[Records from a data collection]
________________________________________
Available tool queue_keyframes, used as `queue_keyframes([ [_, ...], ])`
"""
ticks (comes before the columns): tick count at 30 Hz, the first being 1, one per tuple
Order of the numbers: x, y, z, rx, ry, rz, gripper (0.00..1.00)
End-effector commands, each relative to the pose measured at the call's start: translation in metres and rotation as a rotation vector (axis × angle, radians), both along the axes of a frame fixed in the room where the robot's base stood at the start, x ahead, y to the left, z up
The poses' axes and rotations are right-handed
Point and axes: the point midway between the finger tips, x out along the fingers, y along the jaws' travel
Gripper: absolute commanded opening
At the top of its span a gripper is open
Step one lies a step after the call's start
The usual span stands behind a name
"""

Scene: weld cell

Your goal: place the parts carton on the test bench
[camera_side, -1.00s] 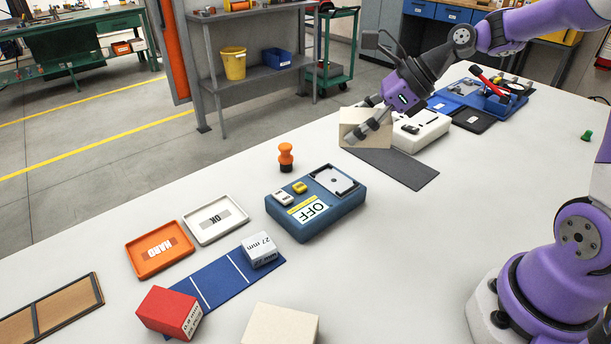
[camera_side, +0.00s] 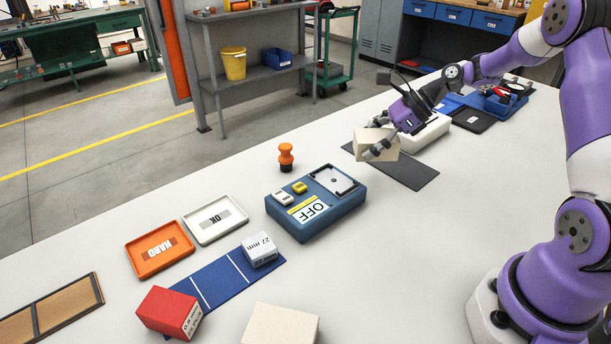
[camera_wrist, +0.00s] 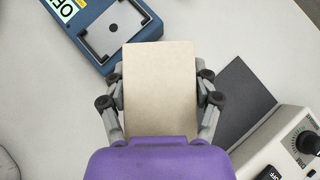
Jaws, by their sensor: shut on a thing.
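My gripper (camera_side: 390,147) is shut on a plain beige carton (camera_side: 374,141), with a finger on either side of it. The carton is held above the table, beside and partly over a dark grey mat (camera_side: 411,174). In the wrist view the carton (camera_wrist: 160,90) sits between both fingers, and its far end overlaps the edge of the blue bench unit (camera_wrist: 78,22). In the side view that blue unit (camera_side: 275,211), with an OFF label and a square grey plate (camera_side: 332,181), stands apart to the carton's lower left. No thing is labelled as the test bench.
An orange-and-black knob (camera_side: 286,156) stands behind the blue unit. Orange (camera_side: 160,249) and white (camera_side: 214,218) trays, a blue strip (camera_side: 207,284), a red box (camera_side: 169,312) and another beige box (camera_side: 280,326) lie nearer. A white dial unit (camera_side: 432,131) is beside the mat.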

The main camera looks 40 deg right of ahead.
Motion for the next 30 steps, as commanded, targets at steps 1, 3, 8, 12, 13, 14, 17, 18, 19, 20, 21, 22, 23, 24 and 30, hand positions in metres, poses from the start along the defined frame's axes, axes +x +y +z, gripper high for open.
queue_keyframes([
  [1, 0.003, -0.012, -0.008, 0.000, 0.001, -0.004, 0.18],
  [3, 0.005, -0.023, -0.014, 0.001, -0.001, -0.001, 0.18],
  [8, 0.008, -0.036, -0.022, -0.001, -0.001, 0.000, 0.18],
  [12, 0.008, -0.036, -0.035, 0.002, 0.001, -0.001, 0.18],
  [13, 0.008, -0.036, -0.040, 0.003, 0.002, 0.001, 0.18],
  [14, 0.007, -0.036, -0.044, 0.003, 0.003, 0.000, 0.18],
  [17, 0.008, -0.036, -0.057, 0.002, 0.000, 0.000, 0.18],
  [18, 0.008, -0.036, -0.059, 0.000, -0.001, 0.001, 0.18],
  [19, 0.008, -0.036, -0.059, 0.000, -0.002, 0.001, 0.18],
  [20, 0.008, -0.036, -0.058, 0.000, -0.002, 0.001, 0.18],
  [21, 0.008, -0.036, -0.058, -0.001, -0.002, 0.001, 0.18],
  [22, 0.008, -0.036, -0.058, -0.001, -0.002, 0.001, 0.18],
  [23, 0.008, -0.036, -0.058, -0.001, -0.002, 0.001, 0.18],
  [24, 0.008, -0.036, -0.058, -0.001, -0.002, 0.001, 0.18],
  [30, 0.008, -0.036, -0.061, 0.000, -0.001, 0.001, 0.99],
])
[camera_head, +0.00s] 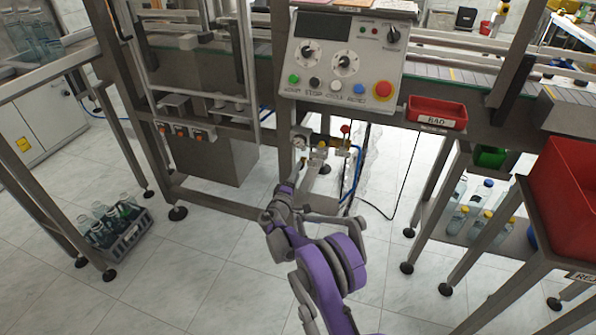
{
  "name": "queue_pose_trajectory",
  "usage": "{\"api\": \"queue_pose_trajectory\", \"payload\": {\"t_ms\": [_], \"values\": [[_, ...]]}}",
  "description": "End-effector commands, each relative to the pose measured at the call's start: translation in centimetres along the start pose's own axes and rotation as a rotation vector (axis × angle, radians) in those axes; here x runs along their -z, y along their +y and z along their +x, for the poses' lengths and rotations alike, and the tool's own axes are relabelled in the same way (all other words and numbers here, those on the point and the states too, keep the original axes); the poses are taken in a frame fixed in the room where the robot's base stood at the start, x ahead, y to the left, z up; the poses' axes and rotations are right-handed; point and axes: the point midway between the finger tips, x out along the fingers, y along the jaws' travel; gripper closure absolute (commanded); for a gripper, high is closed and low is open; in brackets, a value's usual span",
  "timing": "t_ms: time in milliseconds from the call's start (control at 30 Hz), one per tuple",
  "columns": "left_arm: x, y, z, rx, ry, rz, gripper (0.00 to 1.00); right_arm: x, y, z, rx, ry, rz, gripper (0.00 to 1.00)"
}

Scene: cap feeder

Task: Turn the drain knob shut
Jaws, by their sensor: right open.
________________________________________
| Task to complete |
Make an exact copy of the whole listing, but don't bring over any pictures.

| Answer below |
Available tool queue_keyframes, used as `queue_keyframes([ [_, ...], ])`
"""
ticks (comes before the columns): tick count at 30 Hz, the first being 1, one per tuple
Order of the numbers: x, y, z, rx, ry, rz, gripper (0.00..1.00)
End-effector commands, each relative to the pose measured at the call's start: translation in metres and rotation as a rotation vector (axis × angle, radians), both along the axes of a frame fixed in the room where the robot's base stood at the start, x ahead, y to the left, z up
The poses' axes and rotations are right-handed
Point and axes: the point midway between the finger tips, x out along the fingers, y along the jaws' travel
Gripper: absolute commanded opening
At the top of its span a gripper is open
Step one lies a step after the call's start
The usual span stands behind a name
"""

Scene: weld cell

Your goal: place the parts carton on the test bench
[camera_side, -1.00s] 
[camera_side, +0.00s] 
[camera_wrist, +0.00s] 
Jaws, by their sensor: shut on a thing.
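My gripper (camera_side: 390,147) is shut on a plain beige carton (camera_side: 374,141), with a finger on either side of it. The carton is held above the table, beside and partly over a dark grey mat (camera_side: 411,174). In the wrist view the carton (camera_wrist: 160,90) sits between both fingers, and its far end overlaps the edge of the blue bench unit (camera_wrist: 78,22). In the side view that blue unit (camera_side: 275,211), with an OFF label and a square grey plate (camera_side: 332,181), stands apart to the carton's lower left. No thing is labelled as the test bench.
An orange-and-black knob (camera_side: 286,156) stands behind the blue unit. Orange (camera_side: 160,249) and white (camera_side: 214,218) trays, a blue strip (camera_side: 207,284), a red box (camera_side: 169,312) and another beige box (camera_side: 280,326) lie nearer. A white dial unit (camera_side: 432,131) is beside the mat.

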The main camera looks 40 deg right of ahead.
Motion for the next 30 steps, as commanded, targets at steps 1, 3, 8, 12, 13, 14, 17, 18, 19, 20, 21, 22, 23, 24 and 30, hand positions in metres, poses from the start along the defined frame's axes, axes +x +y +z, gripper high for open.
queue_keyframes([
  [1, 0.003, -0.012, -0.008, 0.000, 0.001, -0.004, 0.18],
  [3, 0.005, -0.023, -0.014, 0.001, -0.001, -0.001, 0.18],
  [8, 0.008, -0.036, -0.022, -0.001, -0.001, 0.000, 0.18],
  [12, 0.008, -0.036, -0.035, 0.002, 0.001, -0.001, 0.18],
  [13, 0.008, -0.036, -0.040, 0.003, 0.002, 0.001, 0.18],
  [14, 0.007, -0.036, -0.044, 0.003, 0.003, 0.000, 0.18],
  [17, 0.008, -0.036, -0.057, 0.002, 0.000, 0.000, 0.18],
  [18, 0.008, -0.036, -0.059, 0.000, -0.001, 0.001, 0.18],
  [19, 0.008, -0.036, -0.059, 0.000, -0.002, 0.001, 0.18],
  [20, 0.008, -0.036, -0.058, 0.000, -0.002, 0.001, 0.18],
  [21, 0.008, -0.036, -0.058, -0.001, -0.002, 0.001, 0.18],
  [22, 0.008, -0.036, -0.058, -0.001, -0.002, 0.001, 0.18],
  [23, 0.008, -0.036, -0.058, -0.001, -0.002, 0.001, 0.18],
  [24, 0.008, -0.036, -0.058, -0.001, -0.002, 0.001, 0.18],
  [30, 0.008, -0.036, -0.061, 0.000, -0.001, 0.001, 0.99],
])
[camera_head, +0.00s] 
{
  "name": "queue_pose_trajectory",
  "usage": "{\"api\": \"queue_pose_trajectory\", \"payload\": {\"t_ms\": [_], \"values\": [[_, ...]]}}",
  "description": "End-effector commands, each relative to the pose measured at the call's start: translation in centimetres along the start pose's own axes and rotation as a rotation vector (axis × angle, radians) in those axes; here x runs along their -z, y along their +y and z along their +x, for the poses' lengths and rotations alike, and the tool's own axes are relabelled in the same way (all other words and numbers here, those on the point and the states too, keep the original axes); the poses are taken in a frame fixed in the room where the robot's base stood at the start, x ahead, y to the left, z up; the poses' axes and rotations are right-handed; point and axes: the point midway between the finger tips, x out along the fingers, y along the jaws' travel; gripper closure absolute (commanded); for a gripper, high is closed and low is open; in brackets, a value's usual span",
  "timing": "t_ms: time in milliseconds from the call's start (control at 30 Hz), one per tuple",
  "columns": "left_arm: x, y, z, rx, ry, rz, gripper (0.00 to 1.00); right_arm: x, y, z, rx, ry, rz, gripper (0.00 to 1.00)"
}

Scene: cap feeder

Task: Turn the drain knob shut
Jaws, by their sensor: right open.

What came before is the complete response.